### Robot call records
◇ ◇ ◇ ◇ ◇ ◇ ◇
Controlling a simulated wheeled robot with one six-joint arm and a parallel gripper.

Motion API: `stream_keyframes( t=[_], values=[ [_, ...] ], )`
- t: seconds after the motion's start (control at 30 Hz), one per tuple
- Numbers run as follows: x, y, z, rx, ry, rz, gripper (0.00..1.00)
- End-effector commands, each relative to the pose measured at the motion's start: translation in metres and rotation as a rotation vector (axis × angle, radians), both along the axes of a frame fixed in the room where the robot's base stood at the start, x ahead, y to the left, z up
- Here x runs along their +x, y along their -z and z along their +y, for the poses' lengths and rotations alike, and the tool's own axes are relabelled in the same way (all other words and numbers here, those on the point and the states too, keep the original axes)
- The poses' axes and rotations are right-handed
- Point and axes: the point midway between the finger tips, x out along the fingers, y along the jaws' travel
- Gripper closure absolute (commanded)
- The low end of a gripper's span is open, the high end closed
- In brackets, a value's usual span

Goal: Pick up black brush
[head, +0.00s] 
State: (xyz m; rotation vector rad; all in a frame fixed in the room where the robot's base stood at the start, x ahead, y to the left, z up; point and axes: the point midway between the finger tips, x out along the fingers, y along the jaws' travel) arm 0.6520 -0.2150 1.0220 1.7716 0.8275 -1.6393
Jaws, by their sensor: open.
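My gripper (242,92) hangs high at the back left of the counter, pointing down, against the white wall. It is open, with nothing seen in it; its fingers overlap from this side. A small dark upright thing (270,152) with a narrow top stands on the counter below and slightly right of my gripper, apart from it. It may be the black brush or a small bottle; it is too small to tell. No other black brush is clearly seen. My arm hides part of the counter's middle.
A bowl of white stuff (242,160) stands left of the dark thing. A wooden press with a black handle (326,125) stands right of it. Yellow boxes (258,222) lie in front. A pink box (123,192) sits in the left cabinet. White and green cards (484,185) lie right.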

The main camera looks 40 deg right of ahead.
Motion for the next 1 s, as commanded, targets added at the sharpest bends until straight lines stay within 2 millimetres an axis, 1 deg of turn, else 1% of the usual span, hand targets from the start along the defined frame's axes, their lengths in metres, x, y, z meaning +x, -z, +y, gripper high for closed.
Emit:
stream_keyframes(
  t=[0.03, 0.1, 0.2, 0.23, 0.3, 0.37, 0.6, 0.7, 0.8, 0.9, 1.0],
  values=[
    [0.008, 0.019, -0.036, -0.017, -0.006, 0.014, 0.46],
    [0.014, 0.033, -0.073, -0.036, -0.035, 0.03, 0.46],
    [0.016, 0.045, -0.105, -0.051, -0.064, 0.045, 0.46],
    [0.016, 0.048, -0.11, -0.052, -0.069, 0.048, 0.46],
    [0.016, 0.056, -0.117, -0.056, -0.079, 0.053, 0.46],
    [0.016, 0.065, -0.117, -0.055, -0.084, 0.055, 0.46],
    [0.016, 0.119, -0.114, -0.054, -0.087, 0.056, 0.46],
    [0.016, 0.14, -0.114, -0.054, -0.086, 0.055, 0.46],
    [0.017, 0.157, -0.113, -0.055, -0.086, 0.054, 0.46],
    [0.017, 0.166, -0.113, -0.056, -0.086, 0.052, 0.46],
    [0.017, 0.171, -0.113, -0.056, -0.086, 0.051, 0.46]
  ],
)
◇ ◇ ◇ ◇ ◇ ◇ ◇
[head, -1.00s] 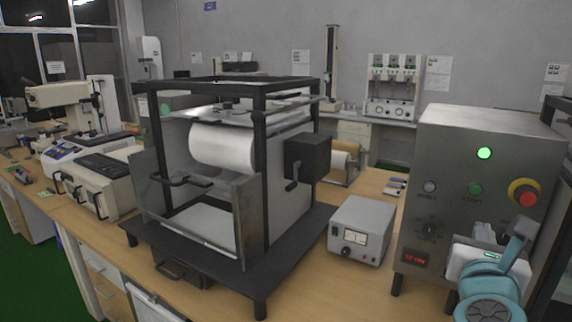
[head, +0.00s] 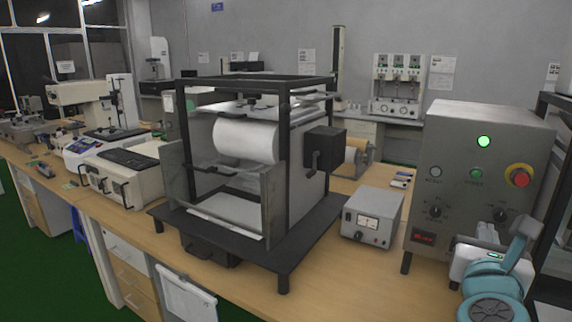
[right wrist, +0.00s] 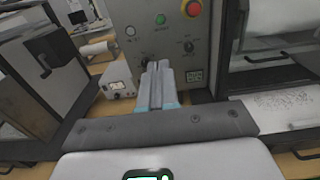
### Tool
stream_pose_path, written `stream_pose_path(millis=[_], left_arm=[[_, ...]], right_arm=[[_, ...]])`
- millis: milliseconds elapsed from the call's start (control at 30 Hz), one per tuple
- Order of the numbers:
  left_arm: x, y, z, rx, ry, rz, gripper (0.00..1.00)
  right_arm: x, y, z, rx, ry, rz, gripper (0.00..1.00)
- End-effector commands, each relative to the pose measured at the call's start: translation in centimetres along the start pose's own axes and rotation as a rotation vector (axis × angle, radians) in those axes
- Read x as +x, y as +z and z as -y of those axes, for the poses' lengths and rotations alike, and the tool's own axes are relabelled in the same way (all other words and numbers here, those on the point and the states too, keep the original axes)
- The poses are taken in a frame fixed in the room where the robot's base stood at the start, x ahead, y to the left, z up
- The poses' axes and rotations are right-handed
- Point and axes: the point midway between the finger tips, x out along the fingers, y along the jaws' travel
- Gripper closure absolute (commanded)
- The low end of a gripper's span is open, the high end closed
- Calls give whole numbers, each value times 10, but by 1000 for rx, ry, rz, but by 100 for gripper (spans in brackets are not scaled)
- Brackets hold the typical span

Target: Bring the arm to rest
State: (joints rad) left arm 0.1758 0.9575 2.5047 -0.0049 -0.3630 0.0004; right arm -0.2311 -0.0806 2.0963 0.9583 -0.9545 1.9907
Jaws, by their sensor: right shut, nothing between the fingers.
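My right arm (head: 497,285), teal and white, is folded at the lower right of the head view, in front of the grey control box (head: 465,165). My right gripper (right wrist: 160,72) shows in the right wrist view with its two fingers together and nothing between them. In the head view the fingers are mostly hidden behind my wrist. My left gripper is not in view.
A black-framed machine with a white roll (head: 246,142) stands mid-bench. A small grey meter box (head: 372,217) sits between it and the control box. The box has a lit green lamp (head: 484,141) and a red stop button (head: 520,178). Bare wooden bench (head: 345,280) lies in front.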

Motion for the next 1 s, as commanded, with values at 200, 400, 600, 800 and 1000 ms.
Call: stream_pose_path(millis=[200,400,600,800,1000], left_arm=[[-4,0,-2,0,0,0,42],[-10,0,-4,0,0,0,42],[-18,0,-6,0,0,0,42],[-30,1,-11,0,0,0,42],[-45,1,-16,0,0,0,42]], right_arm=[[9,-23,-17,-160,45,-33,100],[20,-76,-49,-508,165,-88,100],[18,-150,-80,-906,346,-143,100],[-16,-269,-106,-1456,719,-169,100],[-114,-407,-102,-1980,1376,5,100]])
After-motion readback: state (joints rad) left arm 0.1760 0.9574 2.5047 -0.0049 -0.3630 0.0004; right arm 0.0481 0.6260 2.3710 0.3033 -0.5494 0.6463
◇ ◇ ◇ ◇ ◇ ◇ ◇
### What you are asked to do
Starting with the line with "values=[ [_, ...]" and ending with the line with "at the motion's", extract every line exactly and nothing outside that span.

### Exercise output
Motion API: `stream_keyframes( t=[_], values=[ [_, ...] ], )`
- t: seconds after the motion's start (control at 30 Hz), one per tuple
- Numbers run as follows: x, y, z, rx, ry, rz, gripper (0.00..1.00)
- End-effector commands, each relative to the pose measured at the motion's start: translation in metres and rotation as a rotation vector (axis × angle, radians), both along the axes of a frame fixed in the room where the robot's base stood at the start, x ahead, y to the left, z up

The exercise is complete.